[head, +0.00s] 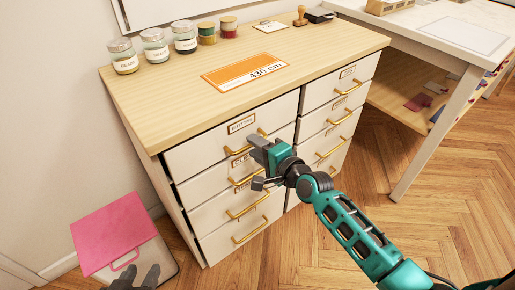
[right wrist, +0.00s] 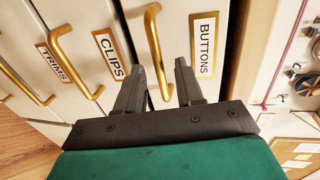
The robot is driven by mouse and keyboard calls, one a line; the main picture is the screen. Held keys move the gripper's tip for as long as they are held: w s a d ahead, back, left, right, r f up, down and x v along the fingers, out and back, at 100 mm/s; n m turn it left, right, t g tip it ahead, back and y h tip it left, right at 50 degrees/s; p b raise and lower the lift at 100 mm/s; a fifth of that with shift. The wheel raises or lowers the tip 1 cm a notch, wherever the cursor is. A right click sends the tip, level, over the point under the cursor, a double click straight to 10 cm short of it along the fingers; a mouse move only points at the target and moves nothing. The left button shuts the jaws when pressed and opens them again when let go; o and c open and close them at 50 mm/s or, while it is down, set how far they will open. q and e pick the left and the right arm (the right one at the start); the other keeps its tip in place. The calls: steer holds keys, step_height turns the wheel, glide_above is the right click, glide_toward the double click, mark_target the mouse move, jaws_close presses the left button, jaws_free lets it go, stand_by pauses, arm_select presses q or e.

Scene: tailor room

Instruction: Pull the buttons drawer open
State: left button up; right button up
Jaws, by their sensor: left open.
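The buttons drawer (head: 210,148) is the top left drawer of a white cabinet with a wooden top, and its front looks flush with the drawers below. Its label (right wrist: 205,45) reads BUTTONS in the right wrist view. Its brass handle (right wrist: 153,42) runs down between the two dark fingers of my right gripper (right wrist: 162,85). These fingers stand apart, with gaps beside the handle. In the head view my right gripper (head: 258,148) is at this drawer's front and hides part of the handle. My left gripper (head: 140,278) is open and empty at the bottom left, away from the cabinet.
The clips drawer (right wrist: 90,35) and trims drawer (right wrist: 40,35) lie below. A pink-lidded box (head: 112,232) is on the floor near my left gripper. A table (head: 455,40) stands right.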

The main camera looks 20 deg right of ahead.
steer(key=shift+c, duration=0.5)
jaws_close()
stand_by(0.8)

- - -

_REQUIRED TASK_
Send back the data above word for word, with the pictures left out.

_SOLUTION TO THIS EXERCISE_
[head, +0.00s] 
[right wrist, +0.00s] 
The robot is driven by mouse and keyboard calls, one a line; the main picture is the screen. Held keys move the gripper's tip for as long as they are held: w s a d ahead, back, left, right, r f up, down and x v along the fingers, out and back, at 100 mm/s; n m turn it left, right, t g tip it ahead, back and y h tip it left, right at 50 degrees/s; p b raise and lower the lift at 100 mm/s; a fifth of that with shift. The wheel raises or lowers the tip 1 cm a notch, wherever the cursor is. A right click sends the tip, level, over the point under the cursor, a double click straight to 10 cm short of it along the fingers; a mouse move only points at the target and moves nothing. The left button shuts the jaws when pressed and opens them again when let go; o and c open and close them at 50 mm/s or, while it is down, set how far they will open. q and e pick the left and the right arm (the right one at the start); the other keeps its tip in place. The calls: steer holds keys, step_height turns the wheel, glide_above is the right click, glide_toward the double click, mark_target the mouse move, jaws_close presses the left button, jaws_free lets it go, stand_by pauses, arm_select presses q or e.

Scene: tailor room

Instruction: Pull the buttons drawer open
State: left button up; right button up
Jaws, by their sensor: left open.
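The buttons drawer (head: 210,148) is the top left drawer of a white cabinet with a wooden top, and its front looks flush with the drawers below. Its label (right wrist: 205,45) reads BUTTONS in the right wrist view. Its brass handle (right wrist: 153,42) runs down between the two dark fingers of my right gripper (right wrist: 162,85). These fingers stand apart, with gaps beside the handle. In the head view my right gripper (head: 258,148) is at this drawer's front and hides part of the handle. My left gripper (head: 140,278) is open and empty at the bottom left, away from the cabinet.
The clips drawer (right wrist: 90,35) and trims drawer (right wrist: 40,35) lie below. A pink-lidded box (head: 112,232) is on the floor near my left gripper. A table (head: 455,40) stands right.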

The main camera looks 20 deg right of ahead.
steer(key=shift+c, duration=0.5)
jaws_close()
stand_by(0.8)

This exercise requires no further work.